A tenant that occupies premises in England or Wales for the purposes of carrying on a business will acquire security of tenure, meaning the tenant will be entitled to remain in occupation even after expiry of the fixed term and be entitled to seek a new lease from the landlord (unless the lease has been properly contracted out of the Landlord and Tenant Act 1954 ("Act")).

Importance of expiry of the lease

A lease will cease on the contractual term date if the tenant is not in occupation of the premises for business purposes, because the Act will no longer apply to that lease. Where the term of the lease has expired during the lockdown period or, is about to expire, it will be vitally important to establish whether the tenant in fact occupies the premises. 

What constitutes occupation?

Occupation is not a legal term – it is some business activity by the tenant on the premises.
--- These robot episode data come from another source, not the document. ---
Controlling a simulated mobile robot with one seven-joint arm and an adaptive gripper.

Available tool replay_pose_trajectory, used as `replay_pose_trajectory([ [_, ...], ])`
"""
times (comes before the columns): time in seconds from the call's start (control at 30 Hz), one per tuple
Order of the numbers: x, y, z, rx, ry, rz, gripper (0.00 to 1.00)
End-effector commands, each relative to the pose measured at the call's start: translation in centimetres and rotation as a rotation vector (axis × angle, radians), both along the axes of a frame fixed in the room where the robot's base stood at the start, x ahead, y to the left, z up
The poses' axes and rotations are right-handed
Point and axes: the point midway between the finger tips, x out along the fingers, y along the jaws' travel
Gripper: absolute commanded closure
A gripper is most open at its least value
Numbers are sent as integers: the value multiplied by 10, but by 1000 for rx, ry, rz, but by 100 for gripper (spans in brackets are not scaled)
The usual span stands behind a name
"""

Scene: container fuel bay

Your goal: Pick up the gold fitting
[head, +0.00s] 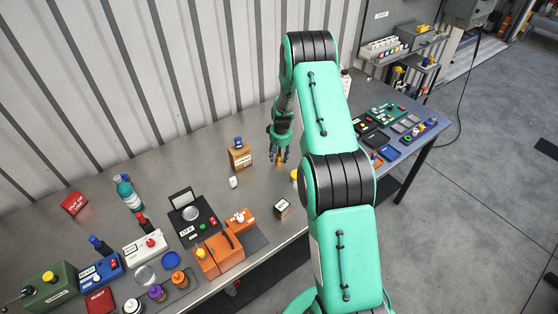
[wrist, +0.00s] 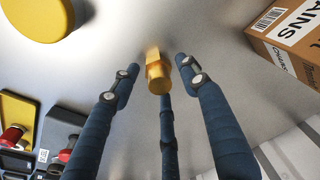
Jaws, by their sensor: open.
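The gold fitting (wrist: 158,75) stands on the metal bench in the wrist view, between and just beyond the open fingers of my gripper (wrist: 158,82). It is a small golden piece with a wider collar and a round end. In the head view the gold fitting (head: 280,160) shows as a small gold spot at the fingertips of my gripper (head: 279,158). The fingers are dark blue and spread apart. I cannot tell whether any finger touches the fitting.
A cardboard box (head: 240,157) stands close to the left of my gripper. A yellow round object (wrist: 38,18) lies nearby, partly hidden by my arm in the head view. Devices crowd the bench's left part.

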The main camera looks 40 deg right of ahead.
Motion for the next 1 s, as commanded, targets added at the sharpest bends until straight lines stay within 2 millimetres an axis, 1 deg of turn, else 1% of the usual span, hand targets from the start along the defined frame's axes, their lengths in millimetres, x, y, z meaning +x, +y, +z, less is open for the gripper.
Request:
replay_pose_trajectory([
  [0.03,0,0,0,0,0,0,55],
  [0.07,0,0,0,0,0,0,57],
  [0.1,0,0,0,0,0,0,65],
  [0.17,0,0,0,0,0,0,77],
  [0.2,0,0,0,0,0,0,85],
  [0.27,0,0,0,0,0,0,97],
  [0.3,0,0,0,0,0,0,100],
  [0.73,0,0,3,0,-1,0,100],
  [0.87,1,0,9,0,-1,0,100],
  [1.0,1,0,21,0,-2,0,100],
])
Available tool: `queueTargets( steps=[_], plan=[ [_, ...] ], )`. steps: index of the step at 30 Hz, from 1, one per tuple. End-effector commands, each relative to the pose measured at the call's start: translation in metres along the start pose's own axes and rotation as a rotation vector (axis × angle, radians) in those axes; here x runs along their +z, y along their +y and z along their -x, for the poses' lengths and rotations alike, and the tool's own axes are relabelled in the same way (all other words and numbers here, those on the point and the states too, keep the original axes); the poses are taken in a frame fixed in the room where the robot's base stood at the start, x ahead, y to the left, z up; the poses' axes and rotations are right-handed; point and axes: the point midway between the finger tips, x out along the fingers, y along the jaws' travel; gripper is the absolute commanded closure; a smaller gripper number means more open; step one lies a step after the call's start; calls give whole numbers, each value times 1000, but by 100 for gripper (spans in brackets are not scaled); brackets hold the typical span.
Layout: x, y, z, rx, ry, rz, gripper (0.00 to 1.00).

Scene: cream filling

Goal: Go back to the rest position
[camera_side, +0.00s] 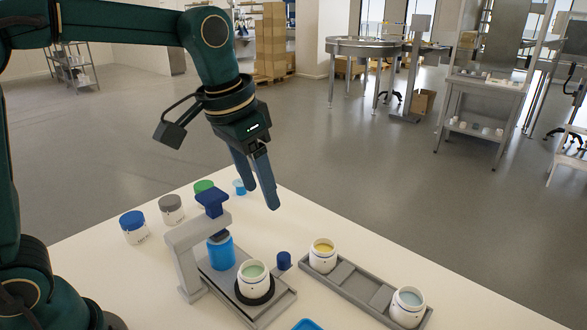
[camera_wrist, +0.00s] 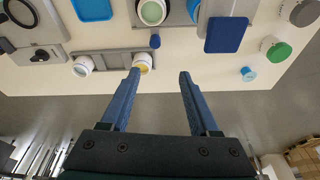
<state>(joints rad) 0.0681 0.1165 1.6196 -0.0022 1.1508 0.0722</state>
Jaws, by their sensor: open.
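My gripper (camera_side: 258,182) hangs open and empty above the far edge of the white table (camera_side: 95,260), its two blue fingers pointing down. In the wrist view, the fingers of my gripper (camera_wrist: 160,74) are spread with nothing between them. On the table stands a filling station (camera_side: 185,255) with a blue cylinder (camera_side: 221,252) and a jar of pale green cream (camera_side: 253,280) on its round dark seat. To its right, a grey tray (camera_side: 350,282) holds a jar of yellow cream (camera_side: 322,254) at one end and a jar of pale blue cream (camera_side: 408,306) at the other.
Jars with blue (camera_side: 132,224), grey (camera_side: 171,208) and green (camera_side: 204,187) lids stand at the back left. A small light-blue cup (camera_side: 239,187) stands near the far edge. A small dark blue piece (camera_side: 284,261) lies between station and tray. A blue tray (camera_side: 307,325) shows at the front.

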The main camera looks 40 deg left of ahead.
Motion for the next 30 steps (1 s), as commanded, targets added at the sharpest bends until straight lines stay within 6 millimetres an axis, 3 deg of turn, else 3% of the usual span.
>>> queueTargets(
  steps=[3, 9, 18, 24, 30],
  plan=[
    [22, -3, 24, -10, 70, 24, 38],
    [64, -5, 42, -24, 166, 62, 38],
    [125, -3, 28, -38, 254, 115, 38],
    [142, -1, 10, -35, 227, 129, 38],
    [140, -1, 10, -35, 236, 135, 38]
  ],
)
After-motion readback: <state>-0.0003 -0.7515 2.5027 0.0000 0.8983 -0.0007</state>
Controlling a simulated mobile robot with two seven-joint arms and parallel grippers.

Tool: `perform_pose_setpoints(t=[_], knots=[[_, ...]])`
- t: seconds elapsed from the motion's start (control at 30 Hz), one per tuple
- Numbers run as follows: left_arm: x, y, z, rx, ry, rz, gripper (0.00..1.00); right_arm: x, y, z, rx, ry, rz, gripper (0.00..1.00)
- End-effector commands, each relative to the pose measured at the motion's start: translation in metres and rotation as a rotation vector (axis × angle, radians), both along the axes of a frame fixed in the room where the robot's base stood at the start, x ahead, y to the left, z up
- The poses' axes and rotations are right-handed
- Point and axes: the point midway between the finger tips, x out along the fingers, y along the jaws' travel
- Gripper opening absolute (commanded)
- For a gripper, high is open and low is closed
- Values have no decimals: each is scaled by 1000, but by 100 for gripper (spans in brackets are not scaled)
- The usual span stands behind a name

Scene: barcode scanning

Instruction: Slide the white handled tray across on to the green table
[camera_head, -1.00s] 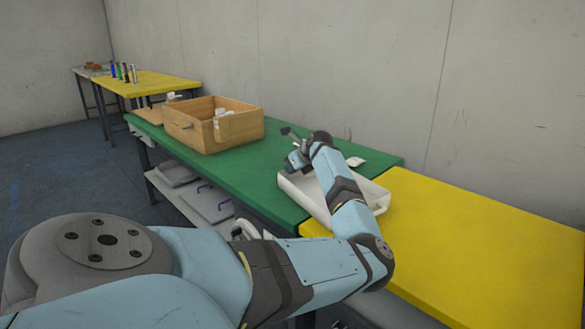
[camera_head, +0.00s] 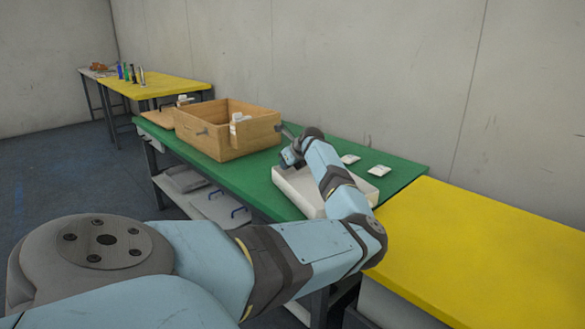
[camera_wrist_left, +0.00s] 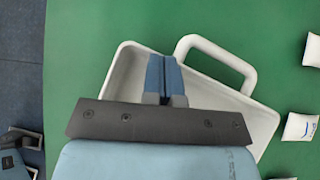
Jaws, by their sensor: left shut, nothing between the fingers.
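The white handled tray (camera_head: 287,186) lies on the green table (camera_head: 256,168), close to its seam with the yellow table. My left arm covers much of it in the head view. The tray (camera_wrist_left: 122,75) and its white loop handle (camera_wrist_left: 220,48) show clearly in the left wrist view. My left gripper (camera_head: 291,158) is over the tray's handle end. Its blue fingers (camera_wrist_left: 158,75) are shut with nothing between them, over the tray's inside beside the handle. I cannot tell whether they touch the tray wall. My right gripper is not in view.
Two white packets (camera_head: 350,159) (camera_head: 379,171) lie on the green table behind the tray. A wooden box (camera_head: 222,141) stands farther along it. The yellow table (camera_head: 480,245) is clear at right. Grey trays with blue handles (camera_head: 221,209) sit on the lower shelf.

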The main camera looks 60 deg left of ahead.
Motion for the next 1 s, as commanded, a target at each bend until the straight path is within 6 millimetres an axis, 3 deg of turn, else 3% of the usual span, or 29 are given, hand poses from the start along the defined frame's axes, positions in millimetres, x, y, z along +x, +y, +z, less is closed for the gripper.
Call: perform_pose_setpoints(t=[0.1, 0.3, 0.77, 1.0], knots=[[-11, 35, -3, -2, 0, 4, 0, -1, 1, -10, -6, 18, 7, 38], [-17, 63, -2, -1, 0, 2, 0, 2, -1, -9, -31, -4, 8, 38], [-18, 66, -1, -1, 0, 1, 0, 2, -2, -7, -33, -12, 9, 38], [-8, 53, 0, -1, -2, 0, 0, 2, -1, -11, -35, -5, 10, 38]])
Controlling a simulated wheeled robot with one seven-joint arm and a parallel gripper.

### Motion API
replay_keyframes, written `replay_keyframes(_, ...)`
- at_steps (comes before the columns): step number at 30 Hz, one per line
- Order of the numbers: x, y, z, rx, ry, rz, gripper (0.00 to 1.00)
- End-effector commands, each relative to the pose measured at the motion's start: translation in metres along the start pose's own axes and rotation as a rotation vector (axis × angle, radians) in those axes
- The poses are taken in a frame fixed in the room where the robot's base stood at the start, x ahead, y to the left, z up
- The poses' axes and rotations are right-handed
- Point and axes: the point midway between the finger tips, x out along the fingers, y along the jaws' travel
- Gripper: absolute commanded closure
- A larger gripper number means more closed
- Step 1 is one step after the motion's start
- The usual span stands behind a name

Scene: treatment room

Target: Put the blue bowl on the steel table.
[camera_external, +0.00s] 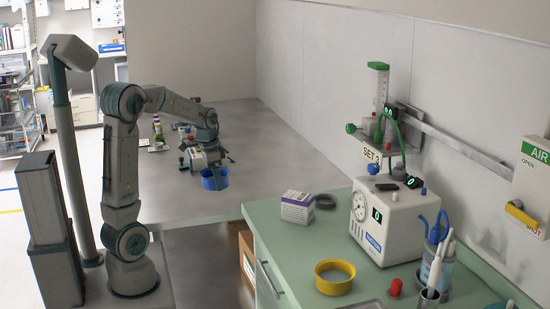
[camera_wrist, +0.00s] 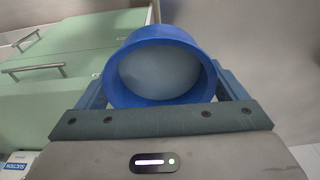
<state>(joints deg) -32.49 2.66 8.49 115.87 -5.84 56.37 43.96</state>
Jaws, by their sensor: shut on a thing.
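The blue bowl (camera_external: 214,181) is held in my gripper (camera_external: 213,168) near the middle of the external view. In the wrist view the bowl (camera_wrist: 160,38) sits between both fingers (camera_wrist: 163,88), with its round opening facing the camera. The fingers are shut on it. The steel table (camera_external: 285,145) appears to be the wide grey surface behind and below the bowl. I cannot tell whether the bowl touches it or hangs just above it.
A green counter (camera_external: 285,235) at the front right carries a white box (camera_external: 297,207), a dark ring (camera_external: 325,201), a yellow ring-shaped dish (camera_external: 335,277) and a white suction machine (camera_external: 388,222). Several small items (camera_external: 158,133) stand left of the bowl. The grey surface's right part is clear.

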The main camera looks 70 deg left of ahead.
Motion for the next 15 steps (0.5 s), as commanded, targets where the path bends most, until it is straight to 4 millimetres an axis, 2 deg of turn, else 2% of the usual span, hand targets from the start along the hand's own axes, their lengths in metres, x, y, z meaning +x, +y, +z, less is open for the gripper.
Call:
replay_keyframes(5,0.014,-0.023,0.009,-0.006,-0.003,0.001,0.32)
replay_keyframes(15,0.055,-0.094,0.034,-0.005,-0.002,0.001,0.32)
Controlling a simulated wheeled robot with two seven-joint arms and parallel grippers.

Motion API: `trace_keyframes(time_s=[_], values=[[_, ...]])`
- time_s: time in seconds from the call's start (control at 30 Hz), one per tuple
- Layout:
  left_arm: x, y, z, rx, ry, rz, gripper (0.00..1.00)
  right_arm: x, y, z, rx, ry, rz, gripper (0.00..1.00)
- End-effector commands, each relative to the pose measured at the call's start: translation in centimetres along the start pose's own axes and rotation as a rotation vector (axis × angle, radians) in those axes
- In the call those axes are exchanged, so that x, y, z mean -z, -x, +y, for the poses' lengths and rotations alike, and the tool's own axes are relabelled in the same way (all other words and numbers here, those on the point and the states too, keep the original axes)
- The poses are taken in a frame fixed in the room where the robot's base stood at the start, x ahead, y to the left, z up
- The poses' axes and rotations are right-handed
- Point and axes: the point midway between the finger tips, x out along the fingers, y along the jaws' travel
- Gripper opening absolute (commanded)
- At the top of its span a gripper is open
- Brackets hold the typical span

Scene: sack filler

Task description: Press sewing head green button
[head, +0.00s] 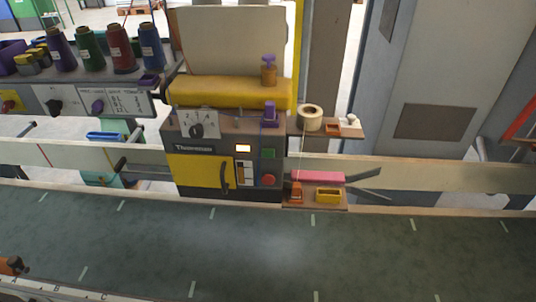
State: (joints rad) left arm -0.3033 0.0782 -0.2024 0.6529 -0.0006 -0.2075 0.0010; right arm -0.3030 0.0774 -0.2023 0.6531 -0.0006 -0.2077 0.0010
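The sewing head (199,147) is a grey box labelled in white, with a yellow door (197,171) and a yellow top cover. It stands behind the conveyor, near the middle of the head view. The green button (268,153) is on the right of its front panel. A red button (268,180) is below the green one, and a small lit display (243,148) is to its left. Neither of my grippers shows in the head view, so their place relative to the button cannot be seen.
A dark green conveyor belt (260,250) with pale marks runs across the front, bare of sacks. Thread cones (119,42) stand on a grey unit at left. A small shelf with a yellow tray (328,195) and a pink item (318,177) juts out right of the sewing head.

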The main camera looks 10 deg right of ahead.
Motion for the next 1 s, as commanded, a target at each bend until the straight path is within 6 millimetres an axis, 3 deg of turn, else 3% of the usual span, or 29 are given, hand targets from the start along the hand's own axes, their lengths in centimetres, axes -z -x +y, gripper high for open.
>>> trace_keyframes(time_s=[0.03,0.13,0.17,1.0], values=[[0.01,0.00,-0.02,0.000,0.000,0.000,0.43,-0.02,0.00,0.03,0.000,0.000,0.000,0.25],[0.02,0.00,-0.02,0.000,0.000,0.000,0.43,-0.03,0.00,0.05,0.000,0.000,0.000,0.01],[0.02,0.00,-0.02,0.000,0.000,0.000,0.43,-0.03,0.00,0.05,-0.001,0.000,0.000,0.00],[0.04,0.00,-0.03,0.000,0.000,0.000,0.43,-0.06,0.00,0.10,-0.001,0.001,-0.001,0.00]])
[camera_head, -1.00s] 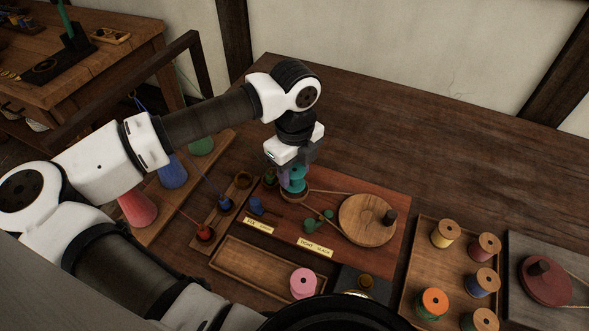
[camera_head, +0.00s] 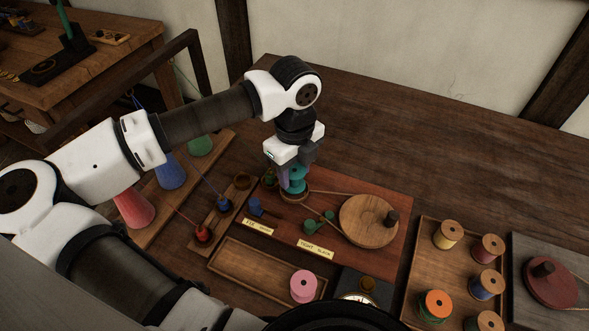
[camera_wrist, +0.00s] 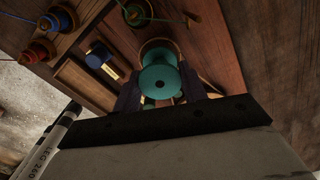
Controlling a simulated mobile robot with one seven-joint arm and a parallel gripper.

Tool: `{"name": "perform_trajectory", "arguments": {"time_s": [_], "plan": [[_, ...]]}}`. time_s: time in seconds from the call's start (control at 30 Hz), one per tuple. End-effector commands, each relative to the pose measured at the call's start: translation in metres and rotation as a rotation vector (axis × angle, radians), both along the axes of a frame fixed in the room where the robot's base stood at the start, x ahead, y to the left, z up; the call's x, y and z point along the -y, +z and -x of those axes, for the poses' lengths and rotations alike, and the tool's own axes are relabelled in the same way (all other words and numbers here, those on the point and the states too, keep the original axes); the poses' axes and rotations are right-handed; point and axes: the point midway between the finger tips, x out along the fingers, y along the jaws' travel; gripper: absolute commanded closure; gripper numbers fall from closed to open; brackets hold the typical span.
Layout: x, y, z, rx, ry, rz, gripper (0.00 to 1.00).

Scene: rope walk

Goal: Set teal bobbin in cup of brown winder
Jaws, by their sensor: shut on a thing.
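The teal bobbin (camera_head: 298,174) is upright between the fingers of my gripper (camera_head: 293,182). In the wrist view the fingers close on both sides of the bobbin (camera_wrist: 159,80), whose round top with a dark centre hole faces the camera. The brown winder (camera_head: 385,258) is a reddish-brown board with a large wooden wheel (camera_head: 366,222) and a belt running to its cup (camera_head: 294,198). The bobbin is right over the cup, whose rim also shows past the bobbin in the wrist view (camera_wrist: 160,42). I cannot tell whether the bobbin's base touches the cup.
A blue part (camera_head: 257,206) and a green part (camera_head: 318,224) sit on the board. A shallow tray (camera_head: 240,270) holds a pink bobbin (camera_head: 303,285). Another tray (camera_head: 412,290) holds several bobbins, beside a grey winder (camera_head: 520,250). The table behind the winder is clear.

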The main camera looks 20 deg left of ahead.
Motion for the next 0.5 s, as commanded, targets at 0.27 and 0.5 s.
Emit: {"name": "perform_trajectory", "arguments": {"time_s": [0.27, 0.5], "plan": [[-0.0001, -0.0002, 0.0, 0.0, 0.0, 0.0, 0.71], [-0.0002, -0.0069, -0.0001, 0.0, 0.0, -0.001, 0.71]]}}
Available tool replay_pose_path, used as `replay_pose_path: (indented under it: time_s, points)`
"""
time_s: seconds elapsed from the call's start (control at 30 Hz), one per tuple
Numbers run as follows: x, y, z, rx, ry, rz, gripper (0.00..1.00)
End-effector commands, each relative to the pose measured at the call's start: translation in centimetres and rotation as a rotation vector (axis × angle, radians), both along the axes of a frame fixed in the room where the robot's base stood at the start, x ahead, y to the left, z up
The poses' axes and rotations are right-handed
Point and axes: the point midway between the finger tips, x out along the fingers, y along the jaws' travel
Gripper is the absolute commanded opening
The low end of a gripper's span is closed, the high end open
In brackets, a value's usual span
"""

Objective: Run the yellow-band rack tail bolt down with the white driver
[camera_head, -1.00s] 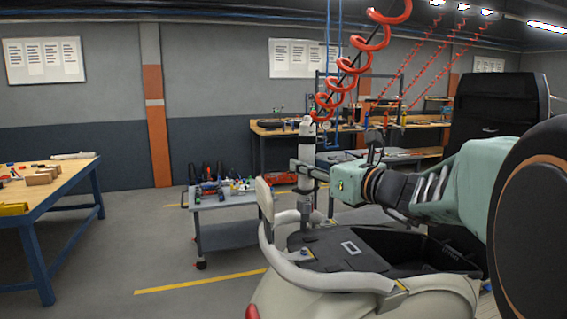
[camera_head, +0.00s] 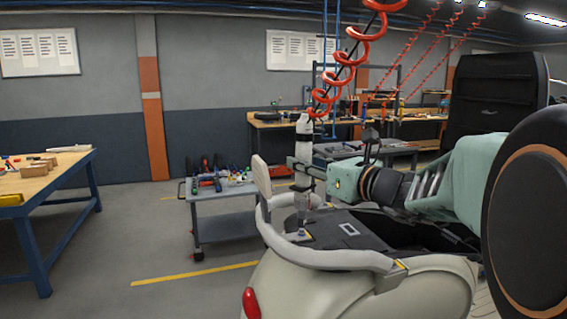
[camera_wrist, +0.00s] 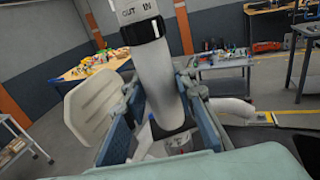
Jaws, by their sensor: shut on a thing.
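The white driver (camera_head: 304,133) hangs upright from a red coiled hose, and my gripper (camera_head: 304,168) is shut around its body. In the wrist view, the driver's white barrel (camera_wrist: 156,65) with its black collar stands between the blue-grey fingers of my gripper (camera_wrist: 162,92). The tip seems to meet the bolt; contact cannot be told for sure. A second yellow-marked spot (camera_head: 402,265) is at the rail's near right corner.
The cream scooter (camera_head: 350,295) has a pale backrest pad (camera_head: 262,176) close left of the driver. A grey tool cart (camera_head: 222,205) stands behind left, a wooden workbench (camera_head: 40,178) at far left. The floor between them is clear.

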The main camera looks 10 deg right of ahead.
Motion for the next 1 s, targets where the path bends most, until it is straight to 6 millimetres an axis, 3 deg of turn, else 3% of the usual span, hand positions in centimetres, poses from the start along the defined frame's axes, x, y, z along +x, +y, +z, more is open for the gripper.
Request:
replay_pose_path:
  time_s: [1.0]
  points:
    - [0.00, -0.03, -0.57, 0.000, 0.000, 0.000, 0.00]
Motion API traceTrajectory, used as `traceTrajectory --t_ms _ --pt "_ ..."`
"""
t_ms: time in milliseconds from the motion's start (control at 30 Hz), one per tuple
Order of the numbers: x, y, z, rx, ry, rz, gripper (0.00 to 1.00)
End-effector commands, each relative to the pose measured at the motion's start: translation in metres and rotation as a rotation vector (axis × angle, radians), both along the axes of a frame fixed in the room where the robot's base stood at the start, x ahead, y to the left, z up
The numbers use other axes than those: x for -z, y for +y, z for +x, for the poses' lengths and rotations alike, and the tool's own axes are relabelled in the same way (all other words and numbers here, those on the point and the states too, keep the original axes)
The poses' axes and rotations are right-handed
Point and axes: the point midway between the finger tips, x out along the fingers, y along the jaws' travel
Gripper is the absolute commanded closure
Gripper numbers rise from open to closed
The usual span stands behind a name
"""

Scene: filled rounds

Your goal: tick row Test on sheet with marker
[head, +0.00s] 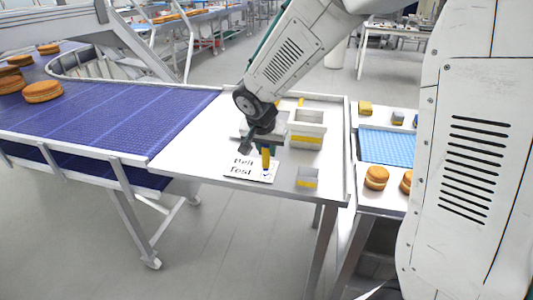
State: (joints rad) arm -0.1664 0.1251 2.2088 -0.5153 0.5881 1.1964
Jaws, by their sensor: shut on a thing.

This is different to possession, which is the legal right to occupy. It does not mean physical occupation every minute of the day. 

Examples of where occupation has been found, include: a carpet layer fitting carpets, retention of shoes in the basement of a shop even where the tenant had ceased trading, a tenant holding a 'closing down sale' having sold nearly all of his stock and where a tenant had ceased business activity for a period of 12 days prior to expiry of the lease term.  

What about seasonal traders?

Tenants who trade in seasonal business are typically found to be in occupation during the out-of-season period. If, however, during that period the tenant does something to break the continuity of the business user (for example by granting a sub-tenancy), even if the tenant plans to restart the business when back in-season, it will have no right to do so.

This gives us a steer as to how the courts could view the case of a seemingly absent tenant during the series of national and regional lockdowns. It is a question of fact in each case. 

Isn't lockdown out of a tenant's control?

Where a tenant must vacate premises due to matters outside of its control (for example, destruction by fire), the tenant should continue to assert its right of occupation, for example, in communications with the landlord. Where a tenant does so, it will retain security of tenure.

For those businesses forced to close due to government legislation prohibiting trading, lockdown could be viewed as an event which is out of the tenant's control. Asserting a right of occupation should be sufficient.

But, for those businesses which voluntarily close due to poor trading conditions, the question of occupation throughout lockdown is one that landlords and tenants should be asking. An absent tenant wanting to go back into occupation to reignite a pre-lockdown business, may well find that it has no right to do so.